His ability to pick up yards after contact is incredible. Last season, Gore picked up 832 yards after contact.
To put that into perspective, let's break it down like this. He had 1,368 yards rushing, and of those 1,368 yards, 832 of them came after contact. Only two other players in the NFL had more yards after contact than him.
And what's the main characteristic that helps a player with yards after contact? Toughness. A running back has to have the ability to bounce off tackles and swat off defenders, just like Gore did here against the Cleveland Browns.
As he meets cornerback Sheldon Brown on the sideline, he says something like, "move [expletive] get out the way!" I doubt that's what he really said, but if you imagine that while watching the run, it makes things more interesting.
As I mentioned in a previous article talking about Steven Jackson, all top-notch running backs possess good vision. You don't have to be the fastest, most skilled running back in the NFL to be successful. There have been plenty of super fast players who have fizzled out because they didn't know how to read a defense.

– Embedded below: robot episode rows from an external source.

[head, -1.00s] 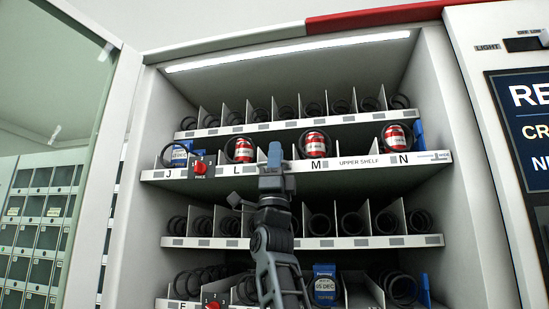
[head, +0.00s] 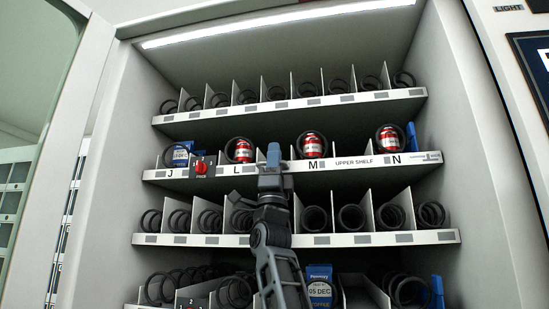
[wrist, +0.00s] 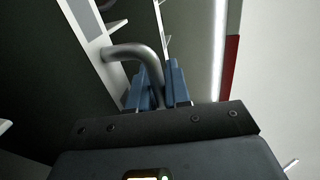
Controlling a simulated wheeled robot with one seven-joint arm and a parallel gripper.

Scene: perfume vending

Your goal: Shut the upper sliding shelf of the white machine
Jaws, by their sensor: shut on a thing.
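The upper shelf (head: 345,164) of the white machine (head: 93,180) carries the labels J, L, M, N and "UPPER SHELF". In the head view its front edge looks roughly in line with the shelves above and below. Red cans (head: 313,146) stand on it. My gripper (head: 272,157) is at the shelf's front between L and M. In the wrist view its blue fingers (wrist: 158,78) are shut on a curved grey metal handle (wrist: 133,52) that joins a white front strip. In the head view my gripper hides the handle.
The top shelf (head: 290,102) and the shelf below (head: 335,239) hold black coils. A lower row holds a blue pack (head: 320,287). A red knob (head: 201,168) sticks out near J. The open glass door (head: 95,75) is at left, a dark panel (head: 537,70) at right.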

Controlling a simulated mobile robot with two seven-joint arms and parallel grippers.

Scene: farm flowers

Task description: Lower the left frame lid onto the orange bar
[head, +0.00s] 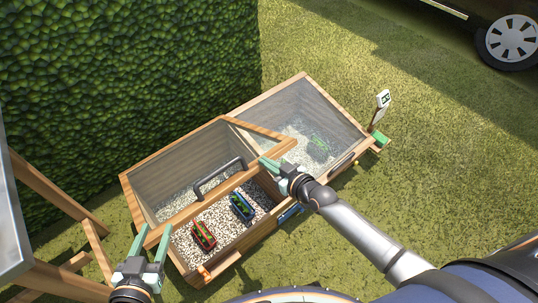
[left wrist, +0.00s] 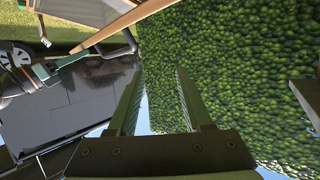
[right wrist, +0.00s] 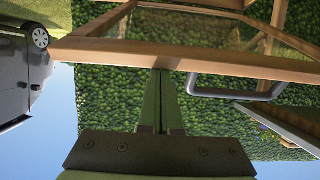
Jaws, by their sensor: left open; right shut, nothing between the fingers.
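The left frame lid (head: 159,173), a glazed wooden frame with a dark handle (head: 219,176), is tilted up, its front rail (head: 215,197) above the box. The orange bar (head: 204,272) is at the box's lower left front corner. My left gripper (head: 158,232) is open near the rail's left end; in the left wrist view its fingers (left wrist: 157,58) have only hedge between them. My right gripper (head: 270,163) is shut and empty at the rail's right end. In the right wrist view its fingertips (right wrist: 162,70) meet the wooden rail (right wrist: 200,62); contact is uncertain.
A red planter (head: 203,236) and a blue planter (head: 242,207) stand on gravel under the lid. The right frame lid (head: 300,115) covers the other compartment. A blue bar (head: 290,214) is on the front. A hedge (head: 120,70) stands behind; a table (head: 14,210) is at left.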

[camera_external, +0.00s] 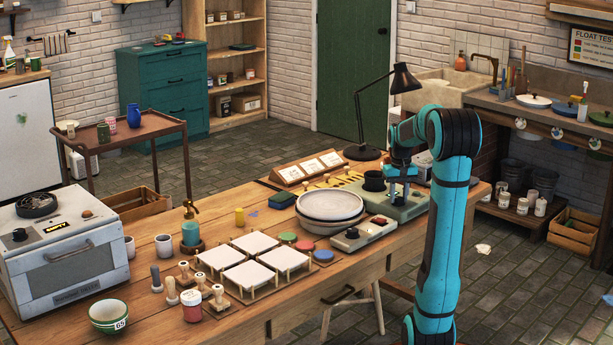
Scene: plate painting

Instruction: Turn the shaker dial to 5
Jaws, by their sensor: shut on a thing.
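The shaker, which I take to be the pale green machine (408,211), stands near the right end of the wooden table. A black cup-like part (374,181) sits on its left side. My gripper (402,192) points down over the right part of this machine, low and close to its top. It is shut, apparently on the shaker dial. The dial itself is hidden behind my gripper and arm, so its setting and numbers cannot be read.
A control box (362,235) with a black knob and a red button stands in front of the shaker. Stacked pale bowls (330,211) are to its left. A black desk lamp (362,151) stands behind. White tiles (254,244) fill the table's middle.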

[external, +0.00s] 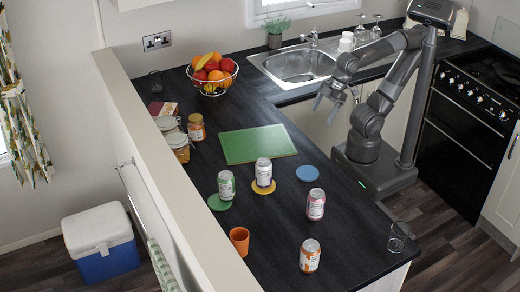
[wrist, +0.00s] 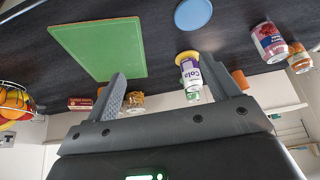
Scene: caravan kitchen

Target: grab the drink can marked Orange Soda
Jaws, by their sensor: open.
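An orange-and-white can (external: 310,256) stands on the dark counter near its front end. Its print is too small to read, but its colour fits Orange Soda. In the wrist view it shows in part at the right (wrist: 300,62), behind a pink-red can (wrist: 269,43). My gripper (external: 327,105) is open and empty, in the air by the counter's sink-side edge, well away from the orange can. In the wrist view my fingers (wrist: 163,68) are apart with nothing gripped between them.
The pink-red can (external: 316,205) stands between my arm and the orange can. An orange cup (external: 239,240) and a clear glass (external: 398,236) flank the orange can. A blue coaster (external: 307,173) is empty.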

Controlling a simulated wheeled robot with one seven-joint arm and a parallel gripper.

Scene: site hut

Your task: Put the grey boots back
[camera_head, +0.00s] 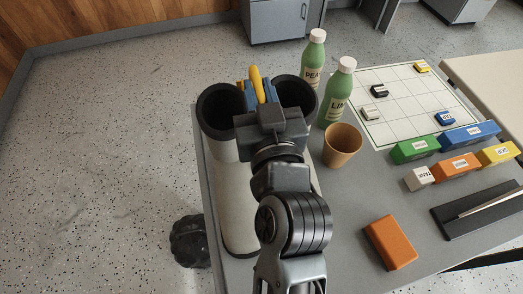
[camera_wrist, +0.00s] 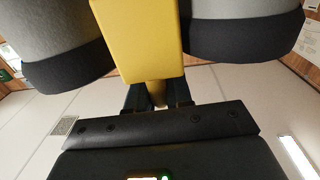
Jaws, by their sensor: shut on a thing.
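The grey boots (camera_head: 238,190) show as two pale grey shafts with wide black tops, side by side at the table's left edge. A yellow piece (camera_head: 257,84) stands between their tops. My gripper (camera_head: 258,98) is at the boot tops and is shut on this yellow piece. In the wrist view the yellow piece (camera_wrist: 140,40) lies between the two boot shafts (camera_wrist: 50,35), with a dark rim on each. The boots' lower ends are partly hidden by my arm. I cannot tell whether they touch the table.
The grey table (camera_head: 345,190) holds two green bottles (camera_head: 337,95), a tan cup (camera_head: 342,146), an orange block (camera_head: 390,242), several coloured labelled blocks (camera_head: 415,149), a white grid sheet (camera_head: 400,85) and a dark tray (camera_head: 480,211).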

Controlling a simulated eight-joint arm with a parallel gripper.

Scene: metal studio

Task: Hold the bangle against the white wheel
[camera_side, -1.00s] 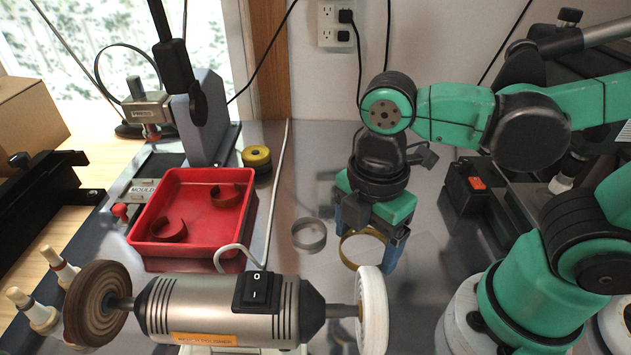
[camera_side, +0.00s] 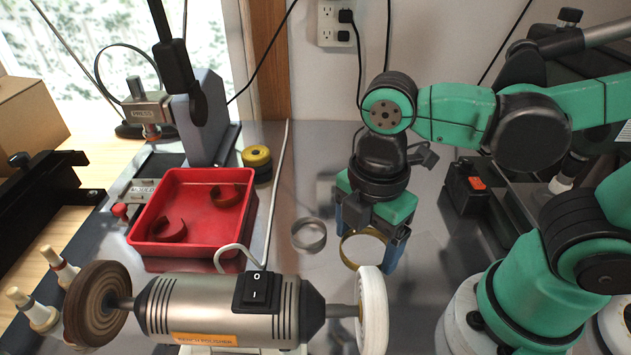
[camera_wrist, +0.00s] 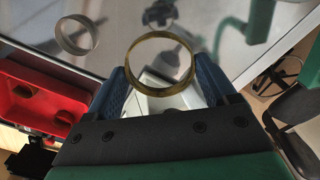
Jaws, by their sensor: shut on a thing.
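The bangle is a gold-brown ring (camera_side: 350,237) held between the blue fingers of my gripper (camera_side: 367,240), which is shut on it. In the wrist view the bangle (camera_wrist: 129,62) sits between the two fingertips (camera_wrist: 161,72), its round opening facing the camera. The white wheel (camera_side: 374,312) is on the right end of the bench polisher (camera_side: 225,308). In the side view the wheel's upper edge overlaps the lower right of the bangle in the picture. The bangle appears behind the wheel; I cannot tell whether they touch.
A silver ring (camera_side: 309,235) lies on the metal bench left of my gripper. A red tray (camera_side: 158,259) with two dark red curved pieces stands further left. A brown wheel (camera_side: 96,303) is on the polisher's left end. A black box with an orange switch (camera_side: 476,183) stands right.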

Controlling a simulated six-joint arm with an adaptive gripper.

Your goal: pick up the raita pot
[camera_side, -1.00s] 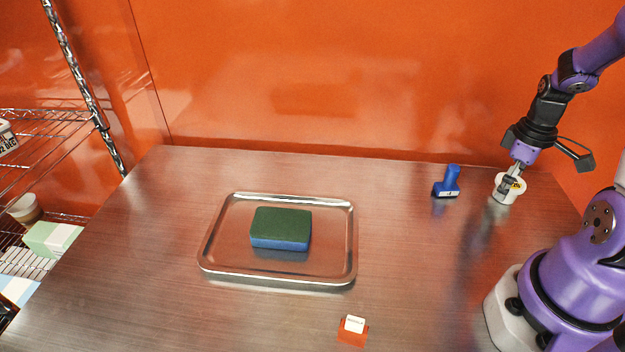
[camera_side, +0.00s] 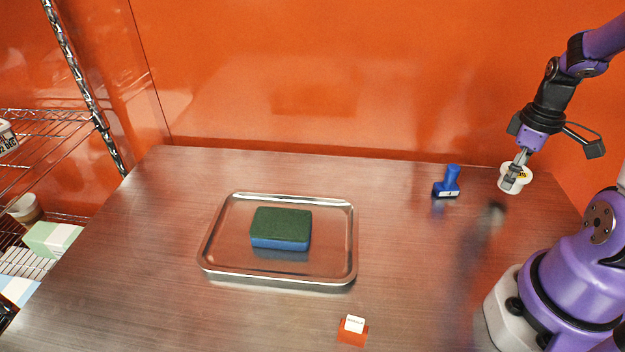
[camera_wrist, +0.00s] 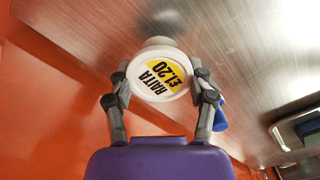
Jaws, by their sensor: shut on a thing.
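The raita pot (camera_side: 517,179) is a small white tub with a yellow label on its lid.
A blue-handled stamp (camera_side: 449,182) stands left of the pot. A steel tray (camera_side: 222,262) holds a green and blue sponge (camera_side: 281,228). An orange block with a white label (camera_side: 353,331) is at the front. An orange wall (camera_side: 330,80) rises behind the table.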

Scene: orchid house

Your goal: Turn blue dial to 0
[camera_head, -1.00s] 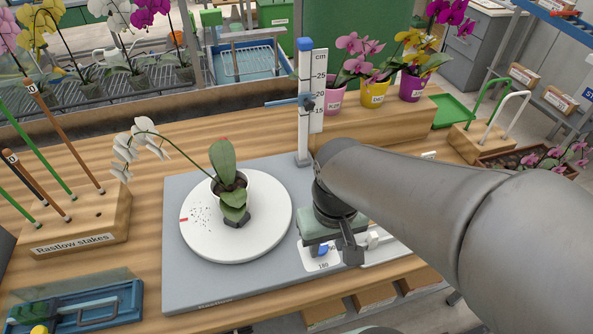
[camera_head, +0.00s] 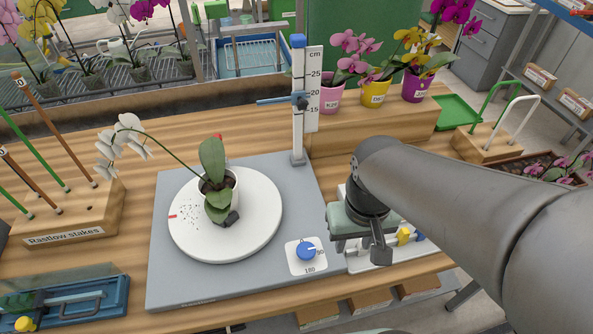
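The blue dial (camera_head: 306,249) sits on a white plate (camera_head: 306,264) at the front right corner of the grey base board. The label 180 shows at the plate's front edge; the other marks are too small to read. My gripper (camera_head: 378,252) is to the right of the dial, apart from it, at the end of my arm. Its fingers point down and are mostly hidden by its own body, so I cannot tell their opening. The white turntable (camera_head: 262,236) left of the dial carries a potted white orchid (camera_head: 214,182) and has a red mark at its left edge.
A post with a cm scale (camera_head: 313,90) stands behind the dial. A white fixture with a yellow part (camera_head: 404,236) lies beside and under my gripper. The space above the dial is clear.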

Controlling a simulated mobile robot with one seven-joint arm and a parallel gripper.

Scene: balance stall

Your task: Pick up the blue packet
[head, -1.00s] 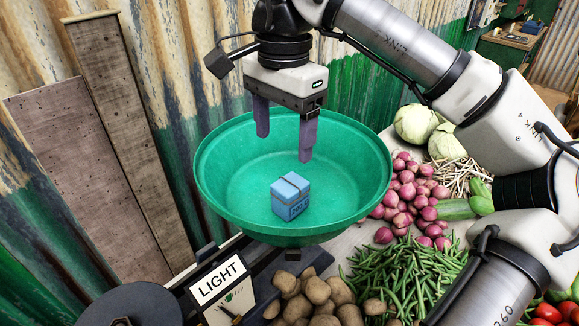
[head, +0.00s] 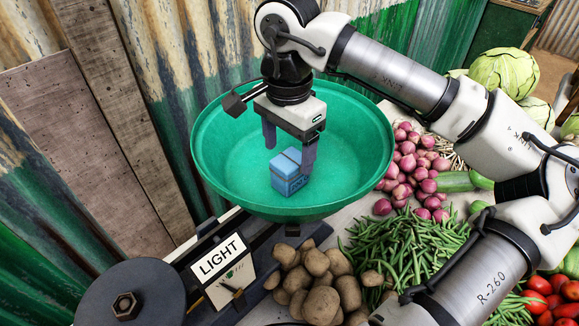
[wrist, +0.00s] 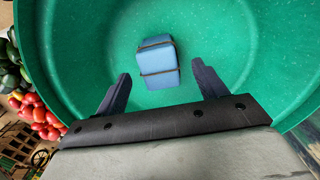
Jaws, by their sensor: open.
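The blue packet (head: 287,174) is a small box with a dark band around it, resting inside the green bowl (head: 215,165) of the balance. My gripper (head: 289,158) is open and points down into the bowl. I cannot tell from these views how high the fingertips are above the bowl's floor.
The bowl's rim rises all round my gripper. A sign reading LIGHT (head: 219,259) and a dark round plate (head: 130,300) stand at lower left. Potatoes (head: 318,275), green beans (head: 405,250) and red onions (head: 410,170) lie close on the right. Corrugated metal stands behind.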

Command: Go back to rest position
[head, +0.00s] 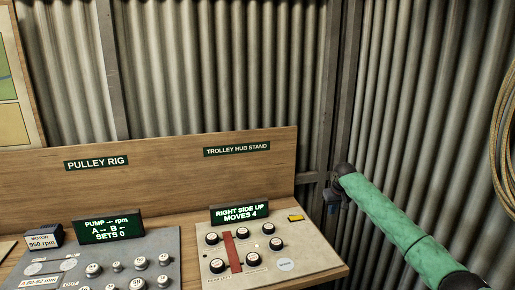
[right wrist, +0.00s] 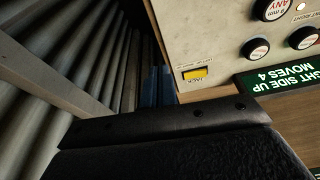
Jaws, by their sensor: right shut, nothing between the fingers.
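My right gripper (head: 333,204) hangs at the end of my green right arm, to the right of the trolley hub stand panel (head: 285,266) and clear of it. Its dark blue fingers are small in the head view. In the right wrist view the blue fingers (right wrist: 160,85) show beyond a black edge, close together with nothing between them, beside the panel's edge. My left gripper is in neither view.
The trolley hub stand has a lit display (head: 239,212), several black-rimmed knobs, a red bar (head: 232,252) and a yellow jack button (head: 296,218). The pulley rig panel (head: 165,245) stands to its left. Corrugated walls close the back and right. A coiled rope (head: 503,150) hangs far right.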

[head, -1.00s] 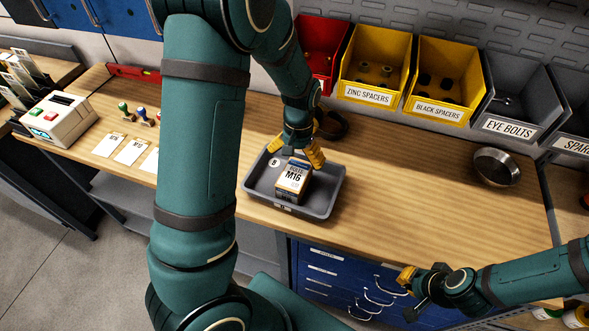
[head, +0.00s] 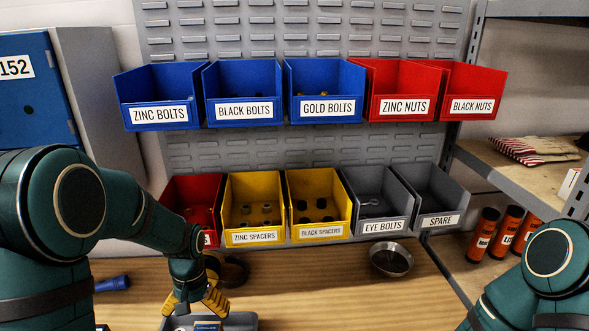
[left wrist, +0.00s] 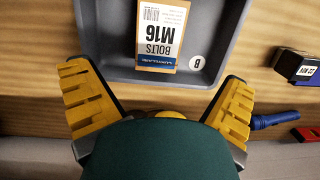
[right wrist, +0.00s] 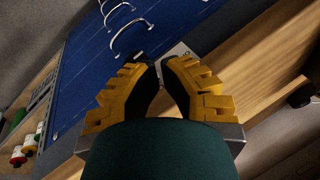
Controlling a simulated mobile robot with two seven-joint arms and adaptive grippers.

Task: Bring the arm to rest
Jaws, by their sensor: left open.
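My left gripper (head: 197,303) hangs over the back edge of the grey tray (head: 243,321), at the bottom of the head view. In the left wrist view the left gripper (left wrist: 156,82) is open with nothing between its yellow fingers. The M16 bolts box (left wrist: 161,35) lies in the tray (left wrist: 100,40), apart from the fingers; only its top edge shows in the head view. My right gripper (right wrist: 158,66) shows in the right wrist view with its fingertips close together and empty, near the blue drawer cabinet (right wrist: 95,75). It is out of the head view.
Blue and red bins hang above yellow, red and grey bins (head: 255,207) behind the bench. A metal bowl (head: 390,260) stands on the wooden bench (head: 320,300), right of the left gripper. Orange bottles (head: 505,230) stand on the right shelf. The bench between tray and bowl is clear.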

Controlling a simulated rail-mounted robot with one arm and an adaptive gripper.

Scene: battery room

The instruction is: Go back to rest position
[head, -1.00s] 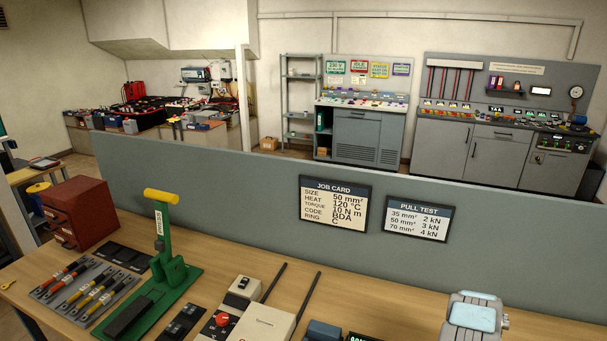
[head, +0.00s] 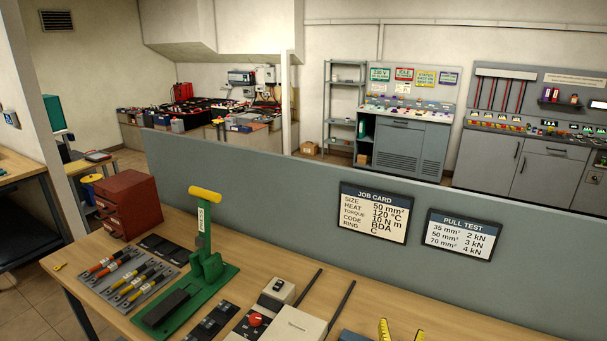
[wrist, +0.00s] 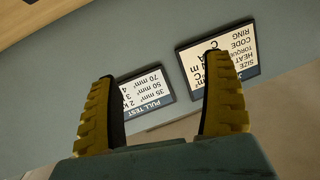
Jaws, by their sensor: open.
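My gripper (wrist: 160,115) is open and empty in the wrist view, its two yellow fingers well apart. Past the fingers the wrist view shows the grey partition, with the pull test card (wrist: 145,90) and the job card (wrist: 222,57) upside down. In the head view only the yellow fingertips of my gripper (head: 402,330) show at the bottom edge, in front of the bench and below the cards. Nothing is between the fingers.
The wooden bench (head: 345,278) carries a green press (head: 205,270) with a yellow handle, a red drawer cabinet (head: 128,203), a rack of cables (head: 125,275) and a cream box (head: 290,328). The grey partition (head: 290,212) stands behind it.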

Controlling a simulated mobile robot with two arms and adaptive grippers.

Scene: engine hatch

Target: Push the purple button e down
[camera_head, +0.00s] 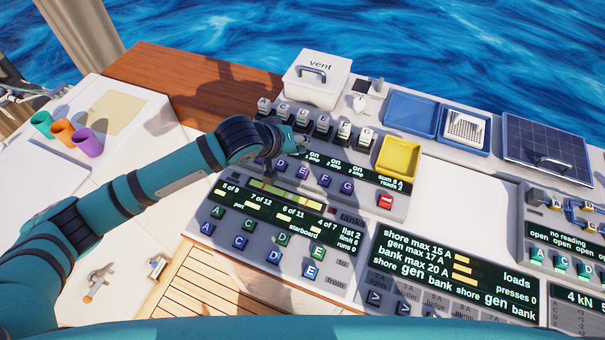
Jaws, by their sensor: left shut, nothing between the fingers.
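The purple button e (303,174) sits in a row of purple lettered buttons on the grey panel, below a dark display with "on" readings. My left gripper (297,147) is shut and empty. It is over the left part of this panel, above and slightly left of button e in the picture. Its fingers are small and partly lost against the dark display, so I cannot tell whether they touch the panel. Button e itself is visible and looks clear of the fingers. My right gripper is out of view.
Neighbouring purple buttons d (279,167) and f (325,181) stand close on either side. Black-and-white switches (322,126) line the panel's back. A yellow tray (398,158) and a red button (386,201) are to the right. A white vent box (317,84) stands behind.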

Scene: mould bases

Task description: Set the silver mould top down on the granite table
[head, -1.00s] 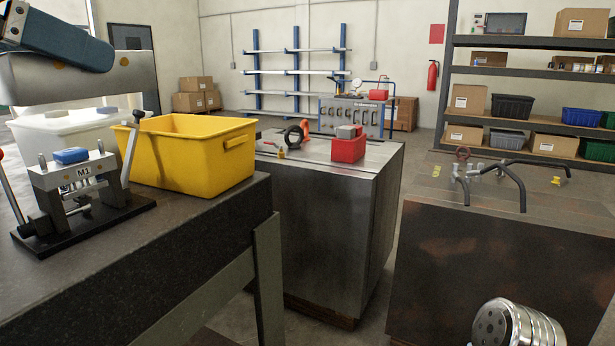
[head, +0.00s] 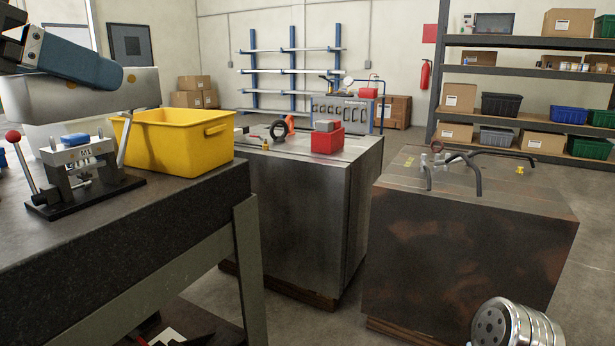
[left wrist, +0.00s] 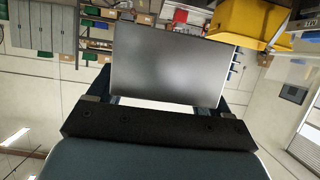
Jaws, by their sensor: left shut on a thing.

Not to mention a running back's hole selection has to be incredibly fast considering the game around him is moving so fast. Lucky enough for 49ers fans, this is another area in which Gore excels at. On all four of the previous slides, you could see his vision went hand in hand with these attributes.
In the highlight above, I selected one of my favorite plays where Gore uses his vision to set up an opposing defense. Thank you to NFL Game Rewind for giving everyone access to the All-22 feature, which, in turn, helped me break down this touchdown run.
As Gore takes the handoff out of the backfield, he sees two potential runs in his line of sight. He can either take the outside run off tackle, which would have probably ended in a marginal gain, or he could have taken the run right up the middle.
Which one did he pick? He picked the run up the middle, but he took things a step farther by setting up the play perfectly. He faked as he was going to take the right side run, and then boom; he cut it back right up the middle of the field for a touchdown.